Ao dispor, a propósito, em seu art. 75, que "A todo direito corresponde uma ação, que o assegura", o Código Civil Brasileiro de 1916 demonstrava haver incorporado a doutrina civilista da ação, sendo proveitoso ressaltar que o citado Código, instituído pela Lei n. 3.071, de 1º de janeiro de 1916, entrou em vigor a 1º de janeiro do ano seguinte (art. 1.806), sendo, posteriormente, revogado (Lei n. 10.406, de 10 de janeiro de 2002). O novo Código não repetiu a norma contida no anterior.
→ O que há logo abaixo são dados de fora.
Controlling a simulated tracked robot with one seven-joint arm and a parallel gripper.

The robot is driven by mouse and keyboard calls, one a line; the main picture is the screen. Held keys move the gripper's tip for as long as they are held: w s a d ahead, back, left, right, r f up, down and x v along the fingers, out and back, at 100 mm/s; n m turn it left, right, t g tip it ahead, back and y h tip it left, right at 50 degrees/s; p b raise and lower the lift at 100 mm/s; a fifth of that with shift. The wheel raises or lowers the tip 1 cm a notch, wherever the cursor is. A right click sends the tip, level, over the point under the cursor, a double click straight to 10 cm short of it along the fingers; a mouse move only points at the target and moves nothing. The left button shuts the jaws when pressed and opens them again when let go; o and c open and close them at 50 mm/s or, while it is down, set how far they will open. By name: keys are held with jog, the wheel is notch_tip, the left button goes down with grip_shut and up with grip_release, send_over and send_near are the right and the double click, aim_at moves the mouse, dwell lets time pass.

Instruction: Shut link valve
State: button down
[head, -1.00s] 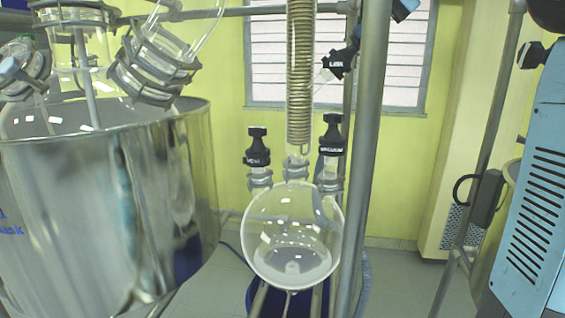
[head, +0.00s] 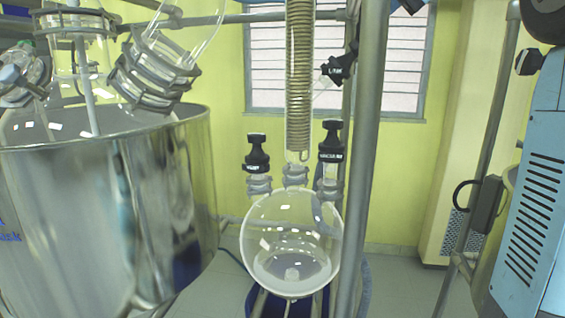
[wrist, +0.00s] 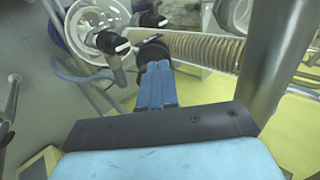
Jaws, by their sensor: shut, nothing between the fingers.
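The link valve (head: 336,70) is a black knob labelled LINK, set at a tilt on a glass side arm between the coiled condenser and the grey post in the head view. My gripper (wrist: 152,50) shows in the wrist view as blue fingers with dark tips, closed together and empty. In the head view only a dark bit of it (head: 412,4) shows at the top edge, above and right of the link valve and apart from it. I cannot clearly make out the link valve in the wrist view; my fingers may hide it.
Two more black-knobbed valves (head: 257,155) (head: 331,142) stand on the round glass flask (head: 291,245). The coiled condenser (head: 300,80) rises above it. A thick grey post (head: 370,150) stands right of the link valve. A steel vessel (head: 110,215) fills the left.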

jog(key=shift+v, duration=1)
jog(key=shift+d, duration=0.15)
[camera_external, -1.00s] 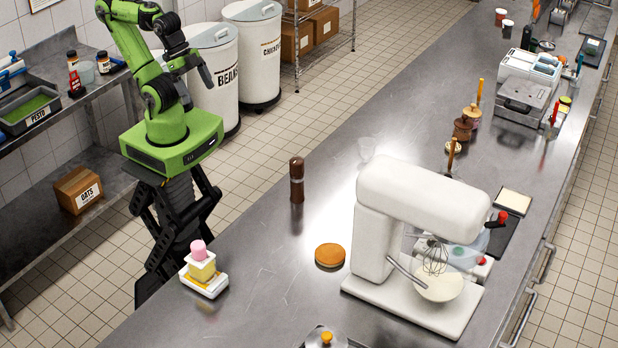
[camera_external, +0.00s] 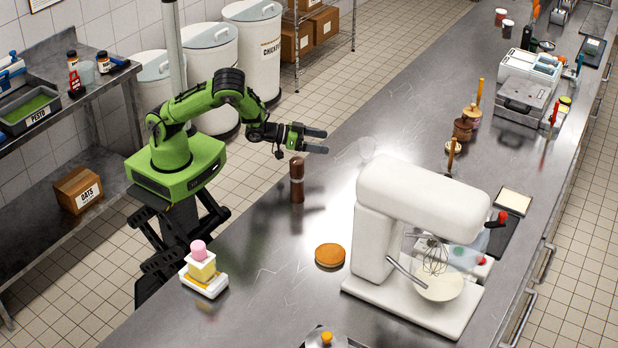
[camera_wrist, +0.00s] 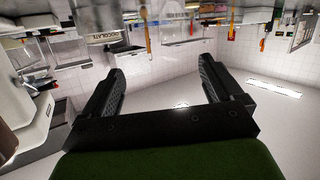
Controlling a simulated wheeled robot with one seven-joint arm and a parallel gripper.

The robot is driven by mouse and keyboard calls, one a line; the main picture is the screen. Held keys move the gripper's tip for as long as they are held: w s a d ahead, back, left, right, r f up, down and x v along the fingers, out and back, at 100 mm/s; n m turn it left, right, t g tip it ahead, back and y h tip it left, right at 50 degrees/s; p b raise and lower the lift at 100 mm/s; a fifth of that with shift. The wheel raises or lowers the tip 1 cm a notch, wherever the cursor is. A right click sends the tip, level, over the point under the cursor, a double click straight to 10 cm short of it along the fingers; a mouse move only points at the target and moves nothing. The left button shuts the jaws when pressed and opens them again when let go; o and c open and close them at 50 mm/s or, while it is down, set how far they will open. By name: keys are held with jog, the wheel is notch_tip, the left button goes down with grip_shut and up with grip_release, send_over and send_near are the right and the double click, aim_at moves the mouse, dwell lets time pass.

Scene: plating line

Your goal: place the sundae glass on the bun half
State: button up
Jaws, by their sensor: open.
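The sundae glass (camera_external: 366,149) is clear and faint, standing on the steel counter behind the white mixer's head. Its lower part is hard to make out. The bun half (camera_external: 330,255) is a round orange-brown disc lying flat on the counter, left of the mixer. My gripper (camera_external: 320,141) is open and empty, above the counter to the left of the glass and apart from it, with its fingers pointing right. In the wrist view both fingers of my gripper (camera_wrist: 162,84) are spread with nothing between them. I cannot make out the glass or bun there.
A brown pepper mill (camera_external: 297,182) stands upright just below my gripper. The white mixer (camera_external: 420,200) stands right of the bun. A small scale (camera_external: 205,282) with stacked yellow and pink items sits at the counter's left edge. Counter around the bun's left is clear.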

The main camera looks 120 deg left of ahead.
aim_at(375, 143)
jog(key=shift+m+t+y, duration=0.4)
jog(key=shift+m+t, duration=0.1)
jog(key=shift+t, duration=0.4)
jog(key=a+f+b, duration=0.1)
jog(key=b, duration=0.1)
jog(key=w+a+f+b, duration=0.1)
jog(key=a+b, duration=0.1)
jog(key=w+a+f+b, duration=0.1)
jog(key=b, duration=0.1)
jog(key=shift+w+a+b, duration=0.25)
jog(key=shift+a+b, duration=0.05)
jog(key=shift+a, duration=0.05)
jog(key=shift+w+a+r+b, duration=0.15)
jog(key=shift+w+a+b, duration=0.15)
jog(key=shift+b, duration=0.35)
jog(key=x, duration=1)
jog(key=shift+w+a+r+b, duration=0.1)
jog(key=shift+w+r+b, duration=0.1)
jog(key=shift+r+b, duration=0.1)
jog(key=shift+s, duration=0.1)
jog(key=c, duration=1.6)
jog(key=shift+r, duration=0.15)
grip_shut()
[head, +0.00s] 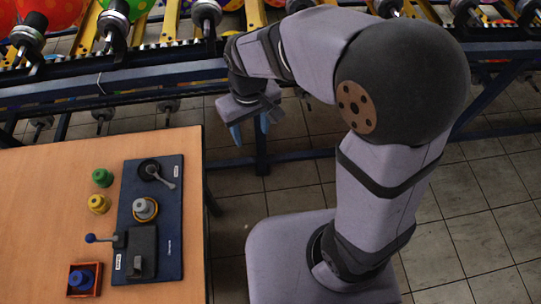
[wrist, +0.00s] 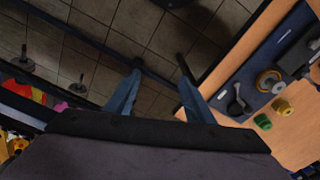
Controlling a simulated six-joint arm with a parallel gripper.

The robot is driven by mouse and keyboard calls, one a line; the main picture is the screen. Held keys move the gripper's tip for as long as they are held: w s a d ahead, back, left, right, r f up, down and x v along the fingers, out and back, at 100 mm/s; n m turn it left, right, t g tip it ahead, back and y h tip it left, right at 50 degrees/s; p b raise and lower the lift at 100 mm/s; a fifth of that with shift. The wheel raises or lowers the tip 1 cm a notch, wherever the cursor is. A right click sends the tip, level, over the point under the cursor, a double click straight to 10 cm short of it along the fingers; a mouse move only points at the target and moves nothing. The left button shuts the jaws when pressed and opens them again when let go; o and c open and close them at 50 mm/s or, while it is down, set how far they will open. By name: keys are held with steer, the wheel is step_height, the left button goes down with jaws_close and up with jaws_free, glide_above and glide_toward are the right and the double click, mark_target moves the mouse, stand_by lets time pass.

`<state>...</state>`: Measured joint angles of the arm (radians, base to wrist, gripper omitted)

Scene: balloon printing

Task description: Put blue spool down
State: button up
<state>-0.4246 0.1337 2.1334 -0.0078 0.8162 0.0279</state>
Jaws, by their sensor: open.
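The blue spool (head: 81,280) sits in a small red-orange open box (head: 70,292) at the front of the wooden table in the head view. I cannot make it out in the wrist view. My gripper (head: 250,133) is open and empty, its two blue fingers pointing down beyond the table's right edge, well away from the spool. In the wrist view the fingers (wrist: 155,92) are spread apart over the tiled floor, with nothing between them.
A dark blue board (head: 172,262) with a grey spool (head: 145,208), a lever and a black block lies on the table (head: 40,195). Green (head: 102,177) and yellow (head: 98,204) spools stand left of it. A conveyor frame with balloons (head: 60,10) runs along the back.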

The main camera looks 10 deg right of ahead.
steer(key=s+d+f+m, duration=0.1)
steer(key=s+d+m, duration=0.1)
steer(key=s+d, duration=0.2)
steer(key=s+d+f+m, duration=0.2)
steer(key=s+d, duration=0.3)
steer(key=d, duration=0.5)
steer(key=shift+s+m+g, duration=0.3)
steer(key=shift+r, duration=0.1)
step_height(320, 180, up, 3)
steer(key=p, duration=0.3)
Essa teoria, contudo, acabou — em virtude do amadurecimento das reflexões sobre o tema — recebendo duras objeções, na medida em que ficava a dever uma explicação juridicamente razoável diante de certas indagações, como qual teria sido o direito de o autor provocar o exercício da função jurisdicional do Estado quando a sentença viesse a declarar que não possuía o direito alegado. Com efeito, se, na linha de entendimento da doutrina civilista, a ação nada mais representa do que um reagir do direito a uma lesão ou ameaça, como justificar que o autor teve, na hipótese, ação sem possuir o "correspondente" direito material? A mesma dificuldade lógica é enfrentada por essa teoria em face das ações declaratórias negativas, cuja finalidade é, caracteristicamente, obter um provimento jurisdicional declarativo da inexistência do direito material ou da relação jurídica. Tais ações ainda estão presentes nos ordenamentos processuais modernos, como revela o art. 4º do nosso CPC, em que o interesse do autor pressupõe exatamente a inexistência de relação jurídica.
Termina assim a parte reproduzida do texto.